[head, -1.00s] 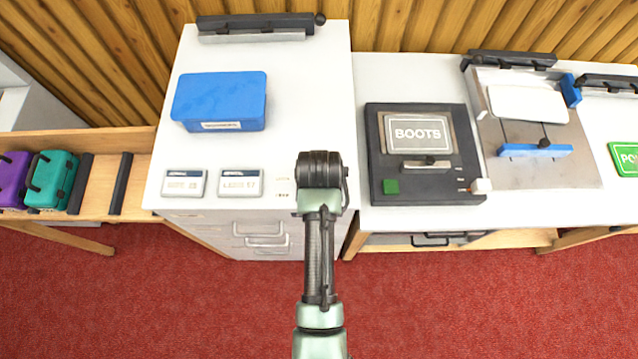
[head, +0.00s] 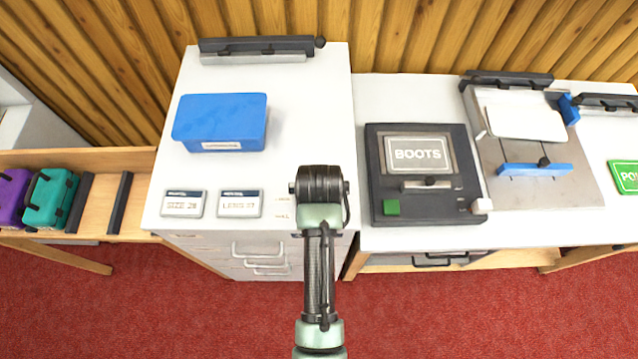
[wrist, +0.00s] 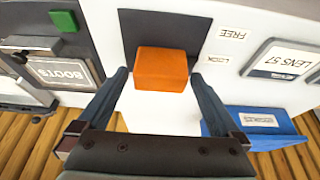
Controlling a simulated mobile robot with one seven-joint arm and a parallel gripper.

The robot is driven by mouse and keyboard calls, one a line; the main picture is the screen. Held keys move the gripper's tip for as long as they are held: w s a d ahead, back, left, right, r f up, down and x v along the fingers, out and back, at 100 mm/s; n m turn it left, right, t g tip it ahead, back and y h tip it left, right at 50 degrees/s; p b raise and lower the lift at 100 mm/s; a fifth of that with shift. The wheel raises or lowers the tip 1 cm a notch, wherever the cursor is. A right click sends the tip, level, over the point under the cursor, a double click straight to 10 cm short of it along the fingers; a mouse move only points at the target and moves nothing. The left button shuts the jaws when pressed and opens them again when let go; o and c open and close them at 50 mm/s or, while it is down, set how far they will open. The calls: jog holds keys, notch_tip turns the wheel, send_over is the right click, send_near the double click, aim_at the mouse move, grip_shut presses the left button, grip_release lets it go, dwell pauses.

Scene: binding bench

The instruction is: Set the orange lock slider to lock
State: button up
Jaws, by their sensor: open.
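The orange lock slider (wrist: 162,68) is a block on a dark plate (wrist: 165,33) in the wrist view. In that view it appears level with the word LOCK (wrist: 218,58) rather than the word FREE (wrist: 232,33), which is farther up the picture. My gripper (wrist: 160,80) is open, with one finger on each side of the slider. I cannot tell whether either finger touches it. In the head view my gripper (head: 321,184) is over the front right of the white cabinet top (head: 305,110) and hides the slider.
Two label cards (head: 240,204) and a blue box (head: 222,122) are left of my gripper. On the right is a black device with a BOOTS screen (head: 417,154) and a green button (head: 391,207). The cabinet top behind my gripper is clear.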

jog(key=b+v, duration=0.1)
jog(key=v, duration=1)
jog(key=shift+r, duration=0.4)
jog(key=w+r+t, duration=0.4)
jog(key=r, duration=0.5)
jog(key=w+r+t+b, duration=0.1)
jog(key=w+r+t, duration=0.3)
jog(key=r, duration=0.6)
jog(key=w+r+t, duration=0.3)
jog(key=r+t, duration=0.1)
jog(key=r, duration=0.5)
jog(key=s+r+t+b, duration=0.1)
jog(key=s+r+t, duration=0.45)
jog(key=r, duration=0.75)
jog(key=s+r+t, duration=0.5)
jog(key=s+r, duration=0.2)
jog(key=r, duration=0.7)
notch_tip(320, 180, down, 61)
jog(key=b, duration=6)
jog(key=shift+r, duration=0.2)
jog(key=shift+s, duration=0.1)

**What you need to do**
Repeat only the lines between the start of the data and the line with "Controlling a simulated", including those two lines, and skip the pictures.

**Task solution**
[head, -1.00s] 
[head, +0.00s] 
[wrist, +0.00s] 
Controlling a simulated mobile robot with one seven-joint arm and a parallel gripper.

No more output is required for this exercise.